## What is needed
Extract every line where the string "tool" appears.

## Dataset content
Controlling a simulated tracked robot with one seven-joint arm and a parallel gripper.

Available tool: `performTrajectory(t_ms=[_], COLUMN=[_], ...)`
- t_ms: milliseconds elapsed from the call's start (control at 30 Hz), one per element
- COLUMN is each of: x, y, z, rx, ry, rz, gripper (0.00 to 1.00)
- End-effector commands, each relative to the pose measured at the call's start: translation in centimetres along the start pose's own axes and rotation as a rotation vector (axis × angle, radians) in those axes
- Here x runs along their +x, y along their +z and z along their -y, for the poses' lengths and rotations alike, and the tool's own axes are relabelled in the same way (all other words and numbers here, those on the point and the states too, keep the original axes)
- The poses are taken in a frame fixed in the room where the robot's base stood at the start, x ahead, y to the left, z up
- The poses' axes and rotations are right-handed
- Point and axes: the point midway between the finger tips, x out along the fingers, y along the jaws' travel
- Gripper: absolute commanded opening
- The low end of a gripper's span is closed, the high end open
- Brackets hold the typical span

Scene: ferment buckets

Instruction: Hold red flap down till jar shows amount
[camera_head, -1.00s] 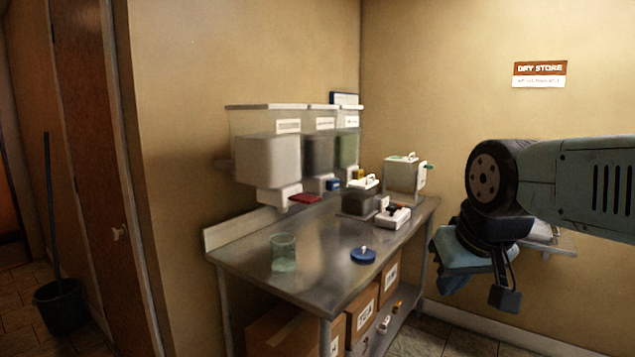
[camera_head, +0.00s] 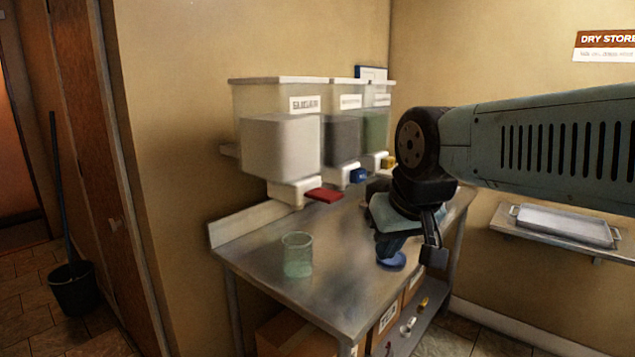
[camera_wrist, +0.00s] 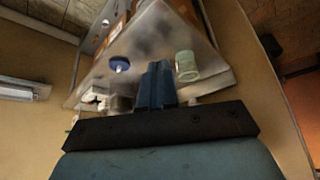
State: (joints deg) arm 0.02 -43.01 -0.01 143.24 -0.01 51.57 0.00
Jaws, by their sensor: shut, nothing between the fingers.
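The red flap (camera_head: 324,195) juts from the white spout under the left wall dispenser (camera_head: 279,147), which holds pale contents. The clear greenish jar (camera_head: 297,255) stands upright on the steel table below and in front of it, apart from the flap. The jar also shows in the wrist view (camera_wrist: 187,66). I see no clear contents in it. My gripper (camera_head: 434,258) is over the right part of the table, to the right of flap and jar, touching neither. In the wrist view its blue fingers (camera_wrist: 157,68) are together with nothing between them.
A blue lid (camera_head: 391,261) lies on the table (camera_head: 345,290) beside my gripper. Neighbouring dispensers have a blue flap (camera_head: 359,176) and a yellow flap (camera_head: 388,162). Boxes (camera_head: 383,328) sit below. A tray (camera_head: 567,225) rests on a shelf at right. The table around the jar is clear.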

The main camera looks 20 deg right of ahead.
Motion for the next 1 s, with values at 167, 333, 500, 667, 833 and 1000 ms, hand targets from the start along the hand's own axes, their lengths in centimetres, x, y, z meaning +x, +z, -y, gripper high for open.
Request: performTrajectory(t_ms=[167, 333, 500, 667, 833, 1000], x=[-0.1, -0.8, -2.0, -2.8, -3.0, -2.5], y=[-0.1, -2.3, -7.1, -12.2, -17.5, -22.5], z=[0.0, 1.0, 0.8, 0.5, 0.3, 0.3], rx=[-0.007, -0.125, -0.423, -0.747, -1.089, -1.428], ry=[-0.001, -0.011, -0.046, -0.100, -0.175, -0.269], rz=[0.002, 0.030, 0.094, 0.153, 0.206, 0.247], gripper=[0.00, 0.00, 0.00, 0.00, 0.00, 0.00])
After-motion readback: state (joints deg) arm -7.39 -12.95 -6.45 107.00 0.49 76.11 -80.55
...
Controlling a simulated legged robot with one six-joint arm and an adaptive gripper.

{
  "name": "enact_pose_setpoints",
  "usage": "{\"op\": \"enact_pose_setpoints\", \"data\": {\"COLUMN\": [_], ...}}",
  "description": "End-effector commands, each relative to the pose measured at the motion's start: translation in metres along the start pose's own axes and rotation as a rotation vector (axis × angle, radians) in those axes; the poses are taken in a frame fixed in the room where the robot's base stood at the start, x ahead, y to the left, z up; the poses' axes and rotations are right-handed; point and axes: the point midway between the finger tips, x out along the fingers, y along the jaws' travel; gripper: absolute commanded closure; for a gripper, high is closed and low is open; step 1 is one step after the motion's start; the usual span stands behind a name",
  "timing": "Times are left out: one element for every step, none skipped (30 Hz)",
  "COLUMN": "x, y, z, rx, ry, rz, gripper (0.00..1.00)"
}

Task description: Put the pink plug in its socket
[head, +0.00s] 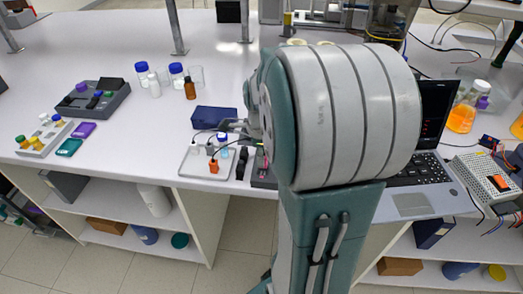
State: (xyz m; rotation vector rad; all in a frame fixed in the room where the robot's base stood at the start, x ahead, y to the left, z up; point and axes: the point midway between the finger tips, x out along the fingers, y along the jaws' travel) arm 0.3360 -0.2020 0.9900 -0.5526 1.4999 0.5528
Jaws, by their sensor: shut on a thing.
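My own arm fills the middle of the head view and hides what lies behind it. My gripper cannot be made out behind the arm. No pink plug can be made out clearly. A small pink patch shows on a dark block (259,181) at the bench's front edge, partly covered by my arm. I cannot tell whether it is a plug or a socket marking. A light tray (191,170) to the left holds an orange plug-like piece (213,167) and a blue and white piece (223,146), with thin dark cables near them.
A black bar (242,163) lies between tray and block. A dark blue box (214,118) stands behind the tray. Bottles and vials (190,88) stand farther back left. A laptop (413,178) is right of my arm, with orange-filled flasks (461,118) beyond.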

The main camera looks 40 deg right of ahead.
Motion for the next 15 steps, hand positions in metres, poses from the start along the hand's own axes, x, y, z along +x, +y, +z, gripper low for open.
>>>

## Written solution
Available tool: `performTrajectory(t_ms=[_], COLUMN=[_], ...)`
- Here x runs along their +x, y along their +z and z along their -y, for the poses' lengths and rotations alike, and the tool's own axes are relabelled in the same way (all other words and numbers here, those on the point and the states too, keep the original axes)

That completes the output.